Point taken, it has limited resale value, but it’s worth whatever the cost of a new bike ($3-4k) minus the added value of riding that new bike over the old one. If you like riding it you can buy a new rear brake for about $120.

If that were me, I’d start looking for a frame/fork deal since you’ve got a 1x drivetrain, hubs, bars and dropper.

You’ll need wheels but if you’ve got decent hubs you can often change them to bolt thru. This could be an incremental build to spread the cost. In fact I want a marathon/fast trail 29er and this is my plan.
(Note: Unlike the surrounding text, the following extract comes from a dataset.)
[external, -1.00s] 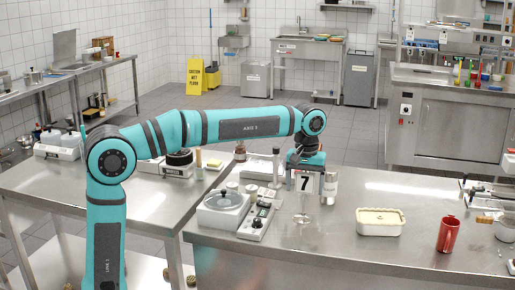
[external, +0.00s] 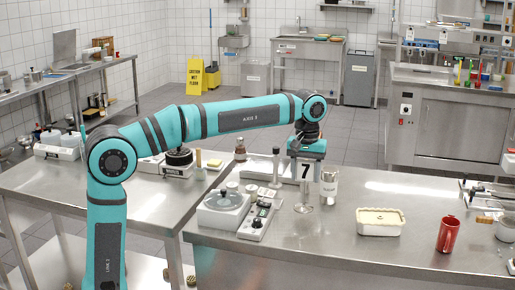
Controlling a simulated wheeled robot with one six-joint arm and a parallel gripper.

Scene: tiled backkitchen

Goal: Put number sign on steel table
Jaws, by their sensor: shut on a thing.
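The number sign (external: 305,173) is a white card with a black 7 on a slim stand with a round foot. My gripper (external: 306,165) points down and is shut on the top of the sign, partly hiding it. The sign is upright, over the front steel table (external: 335,228). Its foot looks a little above the tabletop, but the gap is hard to judge. Another steel table (external: 140,205) stands to the left.
Bare steel lies in front.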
Think of it from a pragmatic perspective: do you want to fret over $100 and giving someone a bad deal in the process? Your bike is incompatible with all of the new standards (through axles, 27.5” and 29” wheels, forks, etc.). I suspect if the rear brake isn’t working (which IMHO makes it unusable as a mountain bike), then some other parts might need replacing, too. Once you add those up, I’m quite sure you are well past the resale value of the bike. Even just subtracting the cost of a new brake and a new rotor, you’ll end up in the negative.
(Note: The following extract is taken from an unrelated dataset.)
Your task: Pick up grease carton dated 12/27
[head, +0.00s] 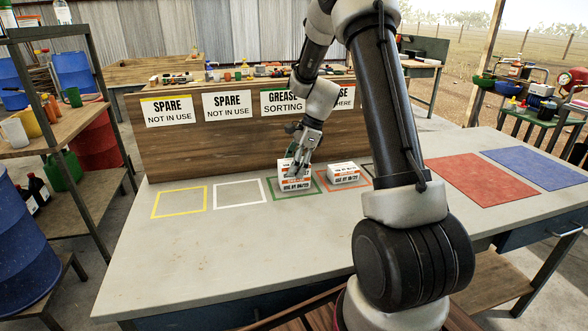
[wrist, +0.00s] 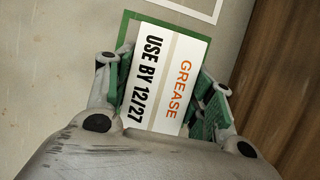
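A white grease carton (wrist: 163,75) with orange and black print lies between my fingers in the wrist view; its label reads GREASE, USE BY 12/27. My gripper (wrist: 162,98) is spread wide, with a green pad along each long side of the carton; contact is unclear. In the head view my gripper (head: 298,160) points down at a stack in the green square (head: 273,196). The upper carton (head: 286,169) is partly hidden by my fingers; a lower carton (head: 296,185) sits beneath it. Their dates are too small to read surely there.
Another carton (head: 344,173) sits in the orange square just right of the stack. Empty yellow (head: 180,202) and white (head: 240,193) squares lie to the left. Red (head: 480,179) and blue (head: 537,168) mats lie at right. A wooden panel (head: 215,148) with signs stands close behind.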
Unless you know someone in need of a bike and who knows how to fix it, just give it away for free and be honest about the flaws. You’ll sleep much better. Perhaps you’ll find someone who has a stash of old parts at home and can fix it up. Or perhaps your bike will add to their parts stash. Either way, I think the net worth is zero.

So you guys are telling me my ~2000 Santa Cruz Superlight is essentially worthless, huh?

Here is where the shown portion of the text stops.